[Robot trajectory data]
• • • •
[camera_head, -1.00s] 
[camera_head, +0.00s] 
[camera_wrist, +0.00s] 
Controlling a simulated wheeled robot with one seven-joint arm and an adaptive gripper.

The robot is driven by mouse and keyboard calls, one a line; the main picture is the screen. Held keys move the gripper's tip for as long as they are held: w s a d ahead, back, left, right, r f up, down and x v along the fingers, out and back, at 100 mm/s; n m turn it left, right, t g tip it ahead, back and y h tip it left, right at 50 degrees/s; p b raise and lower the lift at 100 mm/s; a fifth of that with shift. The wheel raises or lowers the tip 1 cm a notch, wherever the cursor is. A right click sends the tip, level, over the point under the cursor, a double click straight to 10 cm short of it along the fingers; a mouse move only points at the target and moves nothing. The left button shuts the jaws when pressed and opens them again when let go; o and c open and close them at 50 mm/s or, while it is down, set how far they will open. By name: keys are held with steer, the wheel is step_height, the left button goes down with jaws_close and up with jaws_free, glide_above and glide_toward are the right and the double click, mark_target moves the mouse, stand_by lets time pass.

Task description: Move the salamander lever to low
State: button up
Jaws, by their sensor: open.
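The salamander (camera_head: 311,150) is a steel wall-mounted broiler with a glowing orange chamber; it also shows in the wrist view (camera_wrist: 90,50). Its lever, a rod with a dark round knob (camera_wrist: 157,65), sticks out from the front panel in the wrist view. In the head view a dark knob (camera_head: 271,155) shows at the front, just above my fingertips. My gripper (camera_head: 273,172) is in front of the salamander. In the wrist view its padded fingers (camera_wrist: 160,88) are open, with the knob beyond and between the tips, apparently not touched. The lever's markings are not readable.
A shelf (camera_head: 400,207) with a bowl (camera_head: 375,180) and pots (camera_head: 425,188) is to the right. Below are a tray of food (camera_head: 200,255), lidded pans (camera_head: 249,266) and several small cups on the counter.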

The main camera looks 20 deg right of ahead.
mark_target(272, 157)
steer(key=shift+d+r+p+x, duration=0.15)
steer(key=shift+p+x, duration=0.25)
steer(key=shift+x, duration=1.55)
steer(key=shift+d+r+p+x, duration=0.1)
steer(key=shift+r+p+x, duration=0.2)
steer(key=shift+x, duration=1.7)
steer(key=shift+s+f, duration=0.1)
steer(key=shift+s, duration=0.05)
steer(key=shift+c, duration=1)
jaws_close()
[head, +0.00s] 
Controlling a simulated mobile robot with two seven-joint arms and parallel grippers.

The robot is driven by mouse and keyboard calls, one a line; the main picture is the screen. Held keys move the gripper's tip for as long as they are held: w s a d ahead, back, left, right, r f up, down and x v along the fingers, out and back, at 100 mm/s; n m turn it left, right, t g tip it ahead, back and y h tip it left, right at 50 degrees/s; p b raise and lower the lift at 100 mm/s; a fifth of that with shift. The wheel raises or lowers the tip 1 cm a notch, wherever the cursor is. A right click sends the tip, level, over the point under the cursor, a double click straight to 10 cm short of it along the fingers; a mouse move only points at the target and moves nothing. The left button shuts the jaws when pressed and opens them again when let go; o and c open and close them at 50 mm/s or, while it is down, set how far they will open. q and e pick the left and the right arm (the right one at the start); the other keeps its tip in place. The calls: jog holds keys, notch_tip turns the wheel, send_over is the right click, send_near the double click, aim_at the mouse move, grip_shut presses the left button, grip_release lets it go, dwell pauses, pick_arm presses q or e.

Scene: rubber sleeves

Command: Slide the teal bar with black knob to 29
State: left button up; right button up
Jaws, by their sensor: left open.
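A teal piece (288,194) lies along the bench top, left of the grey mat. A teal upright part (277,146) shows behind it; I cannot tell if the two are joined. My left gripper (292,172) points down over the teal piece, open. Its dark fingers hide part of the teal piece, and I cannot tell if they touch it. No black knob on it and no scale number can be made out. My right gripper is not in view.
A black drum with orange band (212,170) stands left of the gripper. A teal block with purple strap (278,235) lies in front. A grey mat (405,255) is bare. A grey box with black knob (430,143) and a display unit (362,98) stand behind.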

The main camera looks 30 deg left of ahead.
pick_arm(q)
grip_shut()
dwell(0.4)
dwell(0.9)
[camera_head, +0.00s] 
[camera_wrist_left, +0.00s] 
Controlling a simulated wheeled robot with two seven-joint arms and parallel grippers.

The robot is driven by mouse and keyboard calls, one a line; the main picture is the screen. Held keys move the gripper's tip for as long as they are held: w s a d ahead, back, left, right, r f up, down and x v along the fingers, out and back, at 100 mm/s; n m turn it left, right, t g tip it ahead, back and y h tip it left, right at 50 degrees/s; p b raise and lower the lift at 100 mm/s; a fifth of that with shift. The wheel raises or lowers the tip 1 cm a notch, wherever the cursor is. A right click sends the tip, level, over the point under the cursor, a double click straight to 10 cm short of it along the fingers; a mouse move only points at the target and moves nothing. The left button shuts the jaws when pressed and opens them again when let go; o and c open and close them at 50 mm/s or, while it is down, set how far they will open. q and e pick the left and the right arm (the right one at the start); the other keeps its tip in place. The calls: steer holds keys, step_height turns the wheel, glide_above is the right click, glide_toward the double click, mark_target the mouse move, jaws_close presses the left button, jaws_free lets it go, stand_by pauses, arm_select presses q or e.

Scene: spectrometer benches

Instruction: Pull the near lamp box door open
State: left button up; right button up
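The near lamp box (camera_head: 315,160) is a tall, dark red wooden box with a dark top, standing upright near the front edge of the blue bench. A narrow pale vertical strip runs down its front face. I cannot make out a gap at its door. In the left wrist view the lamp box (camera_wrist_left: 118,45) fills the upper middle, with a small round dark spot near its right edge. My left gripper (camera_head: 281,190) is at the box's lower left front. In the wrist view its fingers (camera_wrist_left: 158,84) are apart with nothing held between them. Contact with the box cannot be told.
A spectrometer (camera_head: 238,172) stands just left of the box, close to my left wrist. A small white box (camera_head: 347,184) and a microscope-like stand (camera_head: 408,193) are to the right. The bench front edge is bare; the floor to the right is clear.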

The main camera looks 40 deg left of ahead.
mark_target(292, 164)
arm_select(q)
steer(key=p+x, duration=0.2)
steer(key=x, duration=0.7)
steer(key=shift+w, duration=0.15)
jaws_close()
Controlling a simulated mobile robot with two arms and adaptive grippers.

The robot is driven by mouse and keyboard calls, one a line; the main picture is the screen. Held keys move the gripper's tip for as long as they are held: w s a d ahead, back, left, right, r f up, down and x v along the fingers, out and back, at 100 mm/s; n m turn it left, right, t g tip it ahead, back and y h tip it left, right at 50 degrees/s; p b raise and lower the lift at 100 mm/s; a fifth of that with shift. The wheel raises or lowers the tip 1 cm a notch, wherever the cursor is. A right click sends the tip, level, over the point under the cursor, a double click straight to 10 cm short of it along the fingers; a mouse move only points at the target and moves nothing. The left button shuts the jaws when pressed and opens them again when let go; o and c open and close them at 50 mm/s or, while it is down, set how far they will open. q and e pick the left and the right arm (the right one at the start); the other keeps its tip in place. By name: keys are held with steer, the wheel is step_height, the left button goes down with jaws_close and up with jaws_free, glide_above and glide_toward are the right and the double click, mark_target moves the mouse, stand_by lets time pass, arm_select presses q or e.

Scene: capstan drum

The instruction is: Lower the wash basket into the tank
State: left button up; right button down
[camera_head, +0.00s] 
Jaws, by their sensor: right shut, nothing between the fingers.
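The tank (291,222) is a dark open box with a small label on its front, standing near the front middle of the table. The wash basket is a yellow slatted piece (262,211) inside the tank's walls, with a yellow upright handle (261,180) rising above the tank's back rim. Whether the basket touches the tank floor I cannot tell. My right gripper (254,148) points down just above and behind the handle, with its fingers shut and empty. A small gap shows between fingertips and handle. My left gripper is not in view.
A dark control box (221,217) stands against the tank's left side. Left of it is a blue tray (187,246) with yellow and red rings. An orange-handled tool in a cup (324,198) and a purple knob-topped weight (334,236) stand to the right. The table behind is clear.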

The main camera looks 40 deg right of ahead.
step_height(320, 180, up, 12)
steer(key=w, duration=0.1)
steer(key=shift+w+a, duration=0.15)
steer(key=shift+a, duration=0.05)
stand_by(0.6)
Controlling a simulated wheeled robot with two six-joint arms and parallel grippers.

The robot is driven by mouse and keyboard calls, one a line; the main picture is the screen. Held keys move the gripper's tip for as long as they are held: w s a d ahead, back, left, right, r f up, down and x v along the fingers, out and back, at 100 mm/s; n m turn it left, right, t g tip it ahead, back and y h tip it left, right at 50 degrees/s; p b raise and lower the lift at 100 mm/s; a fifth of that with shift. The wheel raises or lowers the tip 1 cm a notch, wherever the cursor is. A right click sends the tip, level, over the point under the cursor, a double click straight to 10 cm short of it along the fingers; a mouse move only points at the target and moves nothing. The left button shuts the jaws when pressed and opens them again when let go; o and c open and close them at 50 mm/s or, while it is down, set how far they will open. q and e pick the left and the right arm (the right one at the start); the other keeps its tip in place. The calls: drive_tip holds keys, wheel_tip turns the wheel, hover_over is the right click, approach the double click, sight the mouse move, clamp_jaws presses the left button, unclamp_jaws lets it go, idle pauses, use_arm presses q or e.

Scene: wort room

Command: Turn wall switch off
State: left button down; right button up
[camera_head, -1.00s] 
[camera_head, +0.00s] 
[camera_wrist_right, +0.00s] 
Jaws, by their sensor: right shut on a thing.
• • • •
In the listing above, find the line containing "State: left button up; right button down" and the line containing "Controlling a simulated wheeled robot with two six-joint", then repeat those two lines and everything between them exactly.

▸ **Exercise solution**:
State: left button up; right button down
[camera_head, +0.00s] 
Jaws, by their sensor: right shut, nothing between the fingers.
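The tank (291,222) is a dark open box with a small label on its front, standing near the front middle of the table. The wash basket is a yellow slatted piece (262,211) inside the tank's walls, with a yellow upright handle (261,180) rising above the tank's back rim. Whether the basket touches the tank floor I cannot tell. My right gripper (254,148) points down just above and behind the handle, with its fingers shut and empty. A small gap shows between fingertips and handle. My left gripper is not in view.
A dark control box (221,217) stands against the tank's left side. Left of it is a blue tray (187,246) with yellow and red rings. An orange-handled tool in a cup (324,198) and a purple knob-topped weight (334,236) stand to the right. The table behind is clear.

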The main camera looks 40 deg right of ahead.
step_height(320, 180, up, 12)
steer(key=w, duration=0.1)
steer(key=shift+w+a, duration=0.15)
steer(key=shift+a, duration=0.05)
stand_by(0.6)
Controlling a simulated wheeled robot with two six-joint arms and parallel grippers.

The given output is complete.